Exactly as written, write out the lines below from the first to the one containing "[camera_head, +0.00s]", inclusive. Pictures do not belong in the copy.

-- Start of SUPPLIED INFORMATION --

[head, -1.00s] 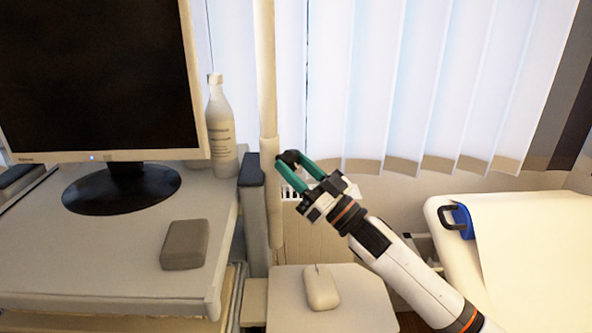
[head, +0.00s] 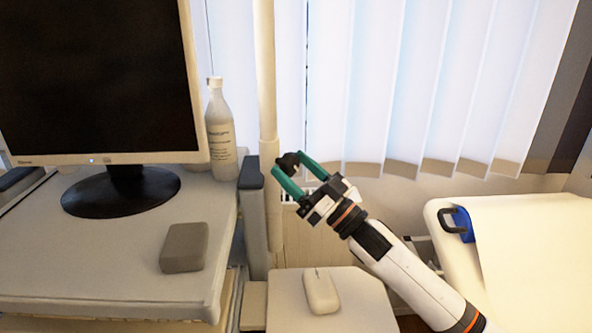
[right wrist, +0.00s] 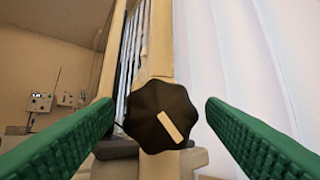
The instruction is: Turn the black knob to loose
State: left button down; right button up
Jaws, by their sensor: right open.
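The black knob (head: 288,160) is lobed and sits on a pale vertical pole. In the right wrist view the knob (right wrist: 150,103) faces the camera, with a pale pointer bar slanting from upper left to lower right. My right gripper (head: 290,165) is open, its green fingers on either side of the knob. In the right wrist view there is a visible gap between the knob and each finger of the gripper (right wrist: 160,108). It holds nothing. My left gripper is not in view.
A desk (head: 90,255) at left bears a monitor (head: 95,80), a white bottle (head: 220,135) and a grey box (head: 184,248). Blinds (head: 430,80) hang behind; a white bed (head: 540,250) is at right.

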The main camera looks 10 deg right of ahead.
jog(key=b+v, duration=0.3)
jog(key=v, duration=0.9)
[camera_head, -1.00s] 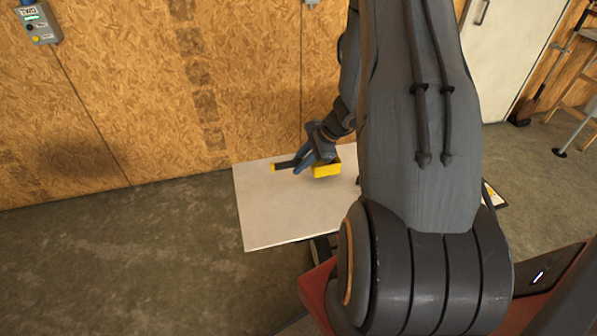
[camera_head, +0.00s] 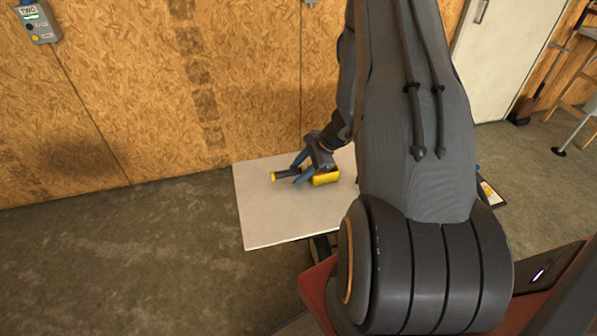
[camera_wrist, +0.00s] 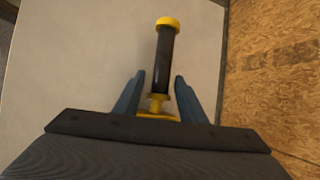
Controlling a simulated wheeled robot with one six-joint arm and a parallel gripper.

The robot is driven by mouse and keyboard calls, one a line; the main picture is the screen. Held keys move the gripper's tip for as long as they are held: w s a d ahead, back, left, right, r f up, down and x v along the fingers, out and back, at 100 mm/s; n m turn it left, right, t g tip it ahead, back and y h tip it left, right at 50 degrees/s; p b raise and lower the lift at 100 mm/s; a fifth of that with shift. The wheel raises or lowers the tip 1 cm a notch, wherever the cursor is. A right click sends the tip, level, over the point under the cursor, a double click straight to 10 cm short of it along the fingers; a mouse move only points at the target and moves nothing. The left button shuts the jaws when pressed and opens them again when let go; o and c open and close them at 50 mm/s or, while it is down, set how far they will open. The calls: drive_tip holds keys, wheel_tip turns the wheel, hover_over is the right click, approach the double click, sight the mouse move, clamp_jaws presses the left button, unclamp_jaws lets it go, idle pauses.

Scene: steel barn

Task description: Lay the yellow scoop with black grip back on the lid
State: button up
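The yellow scoop (camera_head: 326,178) with its black grip lies on a pale flat panel (camera_head: 265,215), which looks like the lid. Its grip points left and its yellow bowl is to the right, partly behind my gripper. My gripper (camera_head: 296,173) is low over the scoop with its blue fingers spread. In the wrist view the fingers are open on either side of the black grip (camera_wrist: 165,60), near its yellow neck, with a gap on both sides. The bowl is mostly hidden there by the gripper body.
A wood-board wall (camera_head: 150,90) stands close behind the panel. A grey control box (camera_head: 38,22) hangs on it at top left. My arm hides the panel's right part. The panel's left part is bare, with open floor (camera_head: 120,260) beyond.

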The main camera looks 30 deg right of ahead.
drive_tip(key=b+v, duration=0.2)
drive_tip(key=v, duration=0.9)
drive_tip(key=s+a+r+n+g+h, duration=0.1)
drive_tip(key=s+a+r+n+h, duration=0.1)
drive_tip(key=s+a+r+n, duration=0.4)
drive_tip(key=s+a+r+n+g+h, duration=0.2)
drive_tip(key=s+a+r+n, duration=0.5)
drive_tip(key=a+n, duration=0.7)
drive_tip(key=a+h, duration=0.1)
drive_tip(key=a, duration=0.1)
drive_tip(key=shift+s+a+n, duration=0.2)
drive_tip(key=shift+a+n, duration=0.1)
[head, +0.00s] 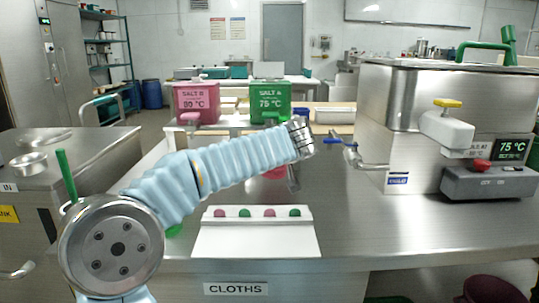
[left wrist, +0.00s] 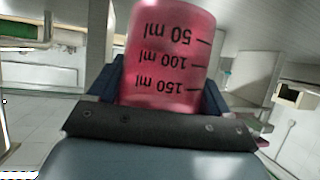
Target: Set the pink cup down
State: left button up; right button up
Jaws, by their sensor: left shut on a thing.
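The pink cup (left wrist: 168,55) fills the middle of the left wrist view, with black marks reading 50, 100 and 150 ml upside down. My left gripper (left wrist: 163,92) is shut on it, with a dark blue finger on each side. In the head view my left arm reaches across the bench to the wrist. A small pink patch (head: 275,173) shows below the forearm and seems to be part of the cup; the arm hides the rest. I cannot tell whether the cup touches the bench. My right gripper is in neither view.
A white rack (head: 255,240) with pink and green knobs lies at the front of the steel bench (head: 370,235). Pink salt B (head: 197,100) and green salt A (head: 270,97) dispensers stand behind the arm. Bench between rack and mill is clear.

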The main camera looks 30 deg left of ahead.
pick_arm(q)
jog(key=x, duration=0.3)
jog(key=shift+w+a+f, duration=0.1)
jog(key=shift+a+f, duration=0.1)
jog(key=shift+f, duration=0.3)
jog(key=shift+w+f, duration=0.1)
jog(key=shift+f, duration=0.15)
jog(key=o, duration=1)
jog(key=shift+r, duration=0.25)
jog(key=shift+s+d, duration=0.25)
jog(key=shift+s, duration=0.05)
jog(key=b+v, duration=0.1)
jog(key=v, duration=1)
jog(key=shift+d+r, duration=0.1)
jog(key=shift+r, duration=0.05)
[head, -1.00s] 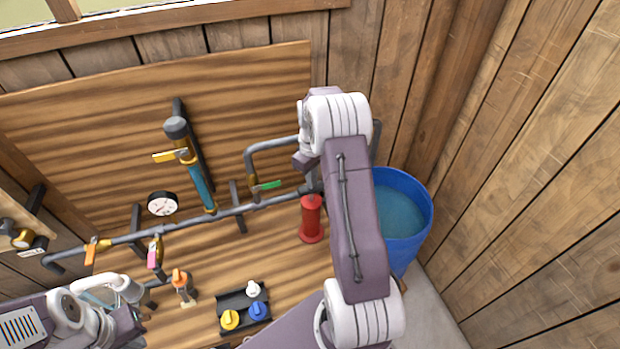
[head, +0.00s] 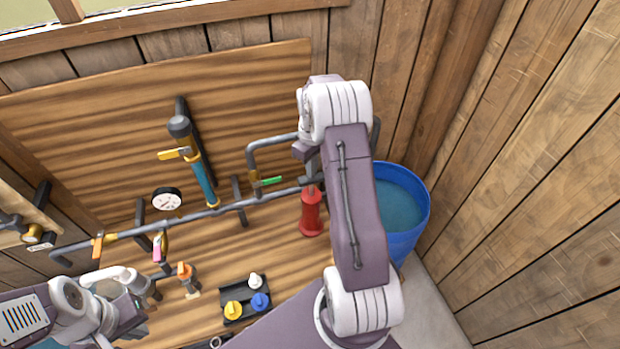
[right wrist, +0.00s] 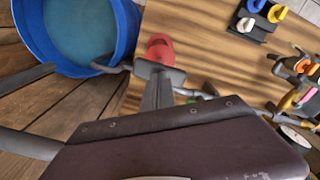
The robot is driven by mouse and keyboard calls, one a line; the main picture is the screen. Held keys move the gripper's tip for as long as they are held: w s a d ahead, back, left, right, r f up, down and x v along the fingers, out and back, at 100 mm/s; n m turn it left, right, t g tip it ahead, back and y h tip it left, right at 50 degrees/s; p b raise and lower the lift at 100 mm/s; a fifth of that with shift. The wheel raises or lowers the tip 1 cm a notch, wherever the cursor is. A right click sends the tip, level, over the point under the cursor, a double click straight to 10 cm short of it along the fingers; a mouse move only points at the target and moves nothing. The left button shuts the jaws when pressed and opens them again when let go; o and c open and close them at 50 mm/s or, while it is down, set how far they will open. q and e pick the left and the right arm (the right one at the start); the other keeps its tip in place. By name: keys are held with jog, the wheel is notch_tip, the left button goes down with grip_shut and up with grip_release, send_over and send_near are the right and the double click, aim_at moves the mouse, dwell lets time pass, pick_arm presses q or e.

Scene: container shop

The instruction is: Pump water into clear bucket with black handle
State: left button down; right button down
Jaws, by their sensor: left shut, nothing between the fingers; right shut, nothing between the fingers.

-- End of SUPPLIED INFORMATION --

## [WRITTEN ANSWER]
[head, -1.00s] 
[head, +0.00s] 
[right wrist, +0.00s] 
The instruction is: Turn the black knob to loose
State: left button down; right button up
Jaws, by their sensor: right open.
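The black knob (head: 288,160) is lobed and sits on a pale vertical pole. In the right wrist view the knob (right wrist: 150,103) faces the camera, with a pale pointer bar slanting from upper left to lower right. My right gripper (head: 290,165) is open, its green fingers on either side of the knob. In the right wrist view there is a visible gap between the knob and each finger of the gripper (right wrist: 160,108). It holds nothing. My left gripper is not in view.
A desk (head: 90,255) at left bears a monitor (head: 95,80), a white bottle (head: 220,135) and a grey box (head: 184,248). Blinds (head: 430,80) hang behind; a white bed (head: 540,250) is at right.

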The main camera looks 10 deg right of ahead.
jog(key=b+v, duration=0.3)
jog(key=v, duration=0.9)
[camera_head, -1.00s] 
[camera_head, +0.00s] 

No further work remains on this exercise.